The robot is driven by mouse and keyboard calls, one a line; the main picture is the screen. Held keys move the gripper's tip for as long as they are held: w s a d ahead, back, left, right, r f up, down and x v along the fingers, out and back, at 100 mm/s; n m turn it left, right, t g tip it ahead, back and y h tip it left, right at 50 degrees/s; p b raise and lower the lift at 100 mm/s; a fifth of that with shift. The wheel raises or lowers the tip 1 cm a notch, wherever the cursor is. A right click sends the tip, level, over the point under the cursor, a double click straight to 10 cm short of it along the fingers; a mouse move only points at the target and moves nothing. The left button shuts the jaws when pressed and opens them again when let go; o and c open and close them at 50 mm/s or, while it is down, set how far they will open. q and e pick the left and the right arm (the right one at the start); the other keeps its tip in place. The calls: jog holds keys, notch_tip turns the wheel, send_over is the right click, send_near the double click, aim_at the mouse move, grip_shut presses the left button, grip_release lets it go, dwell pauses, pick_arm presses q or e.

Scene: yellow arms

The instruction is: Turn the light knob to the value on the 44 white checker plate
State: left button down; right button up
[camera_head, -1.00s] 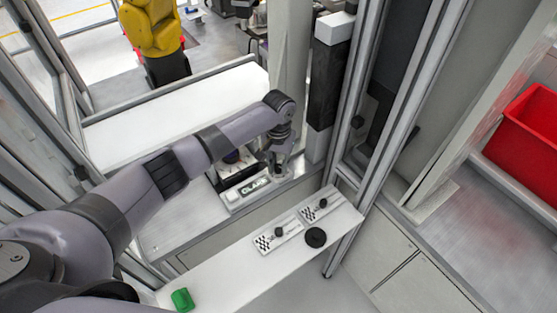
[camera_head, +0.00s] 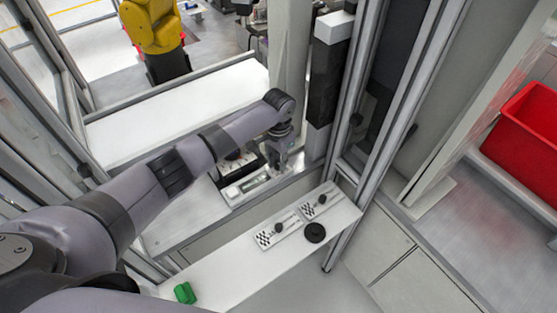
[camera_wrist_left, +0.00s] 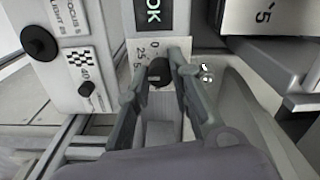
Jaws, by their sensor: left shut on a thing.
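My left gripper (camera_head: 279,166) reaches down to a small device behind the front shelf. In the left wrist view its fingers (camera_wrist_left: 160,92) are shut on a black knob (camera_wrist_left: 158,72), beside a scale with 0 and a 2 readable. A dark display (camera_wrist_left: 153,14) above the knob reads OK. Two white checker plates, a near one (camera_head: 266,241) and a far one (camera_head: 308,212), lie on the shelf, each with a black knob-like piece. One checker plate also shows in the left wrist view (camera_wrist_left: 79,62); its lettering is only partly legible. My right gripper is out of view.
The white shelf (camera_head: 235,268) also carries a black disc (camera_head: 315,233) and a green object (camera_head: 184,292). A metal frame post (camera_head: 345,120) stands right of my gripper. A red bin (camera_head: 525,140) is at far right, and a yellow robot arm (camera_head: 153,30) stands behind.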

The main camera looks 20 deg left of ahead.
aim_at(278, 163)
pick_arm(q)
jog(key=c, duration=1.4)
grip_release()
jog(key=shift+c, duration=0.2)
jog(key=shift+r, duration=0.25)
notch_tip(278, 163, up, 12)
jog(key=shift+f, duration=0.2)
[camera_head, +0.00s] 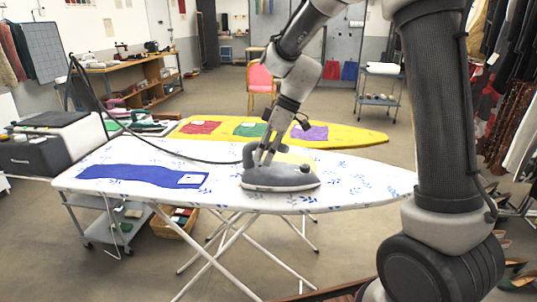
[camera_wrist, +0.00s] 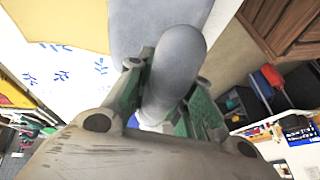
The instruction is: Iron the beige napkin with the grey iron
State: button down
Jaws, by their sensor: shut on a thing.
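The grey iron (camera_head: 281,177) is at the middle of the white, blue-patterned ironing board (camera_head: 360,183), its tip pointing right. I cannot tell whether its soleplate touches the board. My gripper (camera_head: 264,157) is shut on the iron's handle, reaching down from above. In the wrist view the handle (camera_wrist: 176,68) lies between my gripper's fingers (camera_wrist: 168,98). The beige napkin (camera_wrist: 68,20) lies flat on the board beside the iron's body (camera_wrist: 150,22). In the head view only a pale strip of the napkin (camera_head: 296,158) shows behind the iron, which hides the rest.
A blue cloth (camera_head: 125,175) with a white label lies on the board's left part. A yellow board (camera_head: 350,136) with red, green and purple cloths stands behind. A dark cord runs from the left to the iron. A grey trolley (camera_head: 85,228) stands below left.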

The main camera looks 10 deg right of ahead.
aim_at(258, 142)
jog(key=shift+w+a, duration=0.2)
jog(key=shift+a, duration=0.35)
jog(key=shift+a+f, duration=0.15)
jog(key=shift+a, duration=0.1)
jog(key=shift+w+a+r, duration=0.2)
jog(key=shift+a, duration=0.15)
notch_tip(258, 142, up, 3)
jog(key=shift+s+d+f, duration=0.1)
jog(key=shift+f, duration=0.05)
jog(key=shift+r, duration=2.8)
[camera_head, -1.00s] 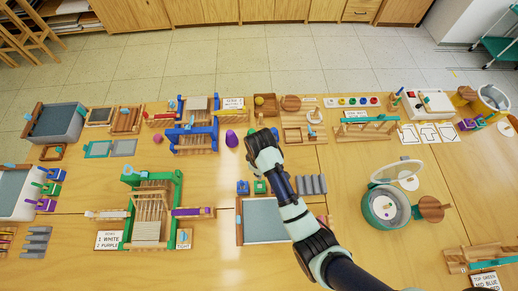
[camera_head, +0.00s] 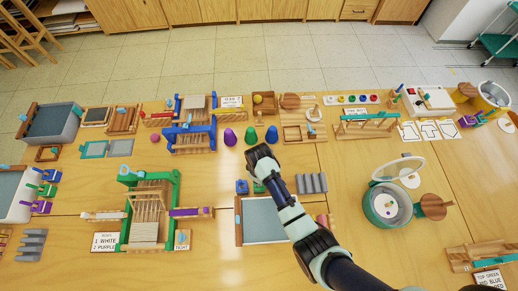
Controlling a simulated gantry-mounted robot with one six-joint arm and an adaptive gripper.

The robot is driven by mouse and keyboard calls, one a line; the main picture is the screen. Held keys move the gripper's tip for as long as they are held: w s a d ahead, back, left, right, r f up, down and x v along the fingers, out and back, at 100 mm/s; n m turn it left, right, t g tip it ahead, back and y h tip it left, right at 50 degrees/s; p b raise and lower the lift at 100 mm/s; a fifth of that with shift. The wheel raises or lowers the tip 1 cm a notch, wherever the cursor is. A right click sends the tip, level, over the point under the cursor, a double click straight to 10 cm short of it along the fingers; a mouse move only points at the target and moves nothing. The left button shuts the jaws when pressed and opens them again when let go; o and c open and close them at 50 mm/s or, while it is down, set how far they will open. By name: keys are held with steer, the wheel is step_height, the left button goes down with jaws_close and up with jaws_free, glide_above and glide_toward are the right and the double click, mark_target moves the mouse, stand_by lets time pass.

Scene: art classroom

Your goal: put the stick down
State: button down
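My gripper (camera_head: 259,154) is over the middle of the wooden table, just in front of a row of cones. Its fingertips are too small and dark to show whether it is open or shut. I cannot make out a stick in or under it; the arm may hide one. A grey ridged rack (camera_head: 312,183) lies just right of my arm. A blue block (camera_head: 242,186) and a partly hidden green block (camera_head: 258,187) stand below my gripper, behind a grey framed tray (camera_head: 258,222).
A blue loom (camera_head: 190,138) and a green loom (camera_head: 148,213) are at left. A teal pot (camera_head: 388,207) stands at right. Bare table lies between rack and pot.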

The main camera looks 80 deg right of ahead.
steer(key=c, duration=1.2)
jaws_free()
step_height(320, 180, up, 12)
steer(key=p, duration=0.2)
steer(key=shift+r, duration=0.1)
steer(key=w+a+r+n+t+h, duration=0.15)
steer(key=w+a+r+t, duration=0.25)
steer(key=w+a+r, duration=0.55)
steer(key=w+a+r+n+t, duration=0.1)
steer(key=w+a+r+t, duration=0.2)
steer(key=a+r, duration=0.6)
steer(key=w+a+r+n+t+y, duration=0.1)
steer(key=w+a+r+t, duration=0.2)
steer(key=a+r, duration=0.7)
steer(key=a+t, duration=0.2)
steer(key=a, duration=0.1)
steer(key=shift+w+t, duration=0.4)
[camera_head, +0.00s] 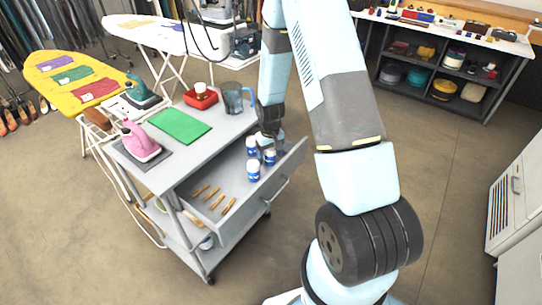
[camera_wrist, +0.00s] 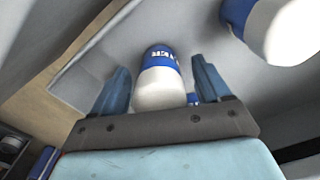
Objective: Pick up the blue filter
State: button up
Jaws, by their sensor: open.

= = = = = = =

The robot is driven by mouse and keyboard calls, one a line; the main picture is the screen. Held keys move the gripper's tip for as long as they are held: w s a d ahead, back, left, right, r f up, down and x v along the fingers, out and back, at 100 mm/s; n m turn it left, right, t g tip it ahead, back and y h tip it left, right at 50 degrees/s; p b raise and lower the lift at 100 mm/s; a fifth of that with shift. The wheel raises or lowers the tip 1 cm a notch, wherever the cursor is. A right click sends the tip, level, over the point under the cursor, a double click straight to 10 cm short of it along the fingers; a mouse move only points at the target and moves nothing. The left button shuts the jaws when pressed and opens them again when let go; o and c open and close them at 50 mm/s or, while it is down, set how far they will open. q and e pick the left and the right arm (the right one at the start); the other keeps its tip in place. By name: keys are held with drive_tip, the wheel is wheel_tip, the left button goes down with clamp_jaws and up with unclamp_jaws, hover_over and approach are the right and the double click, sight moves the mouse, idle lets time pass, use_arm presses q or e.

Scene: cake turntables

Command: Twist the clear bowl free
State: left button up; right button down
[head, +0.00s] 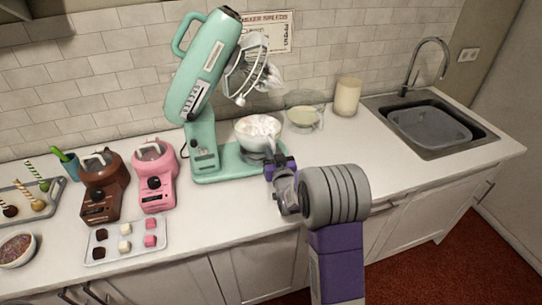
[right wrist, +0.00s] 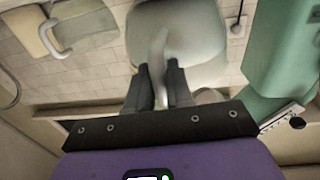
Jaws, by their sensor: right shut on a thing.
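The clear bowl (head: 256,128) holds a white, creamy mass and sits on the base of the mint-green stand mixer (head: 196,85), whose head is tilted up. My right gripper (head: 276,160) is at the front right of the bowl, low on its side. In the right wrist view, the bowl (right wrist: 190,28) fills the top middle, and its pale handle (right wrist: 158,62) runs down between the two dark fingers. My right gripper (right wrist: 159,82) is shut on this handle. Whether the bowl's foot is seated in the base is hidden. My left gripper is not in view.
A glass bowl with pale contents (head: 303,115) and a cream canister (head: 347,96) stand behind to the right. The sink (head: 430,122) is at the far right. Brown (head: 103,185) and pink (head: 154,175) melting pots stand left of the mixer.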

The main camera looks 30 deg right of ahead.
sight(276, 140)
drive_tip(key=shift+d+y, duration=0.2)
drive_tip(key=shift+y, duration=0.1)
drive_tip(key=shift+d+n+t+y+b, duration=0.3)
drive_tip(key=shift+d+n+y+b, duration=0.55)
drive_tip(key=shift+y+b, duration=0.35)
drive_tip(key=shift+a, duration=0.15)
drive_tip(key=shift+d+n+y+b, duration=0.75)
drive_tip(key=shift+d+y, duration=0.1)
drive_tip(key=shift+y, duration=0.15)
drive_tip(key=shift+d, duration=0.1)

= = = = = = =

Exercise description
Using the data above, copy each line that contains "instruction".

The answer
The instruction is: Turn the light knob to the value on the 44 white checker plate
The instruction is: Iron the beige napkin with the grey iron

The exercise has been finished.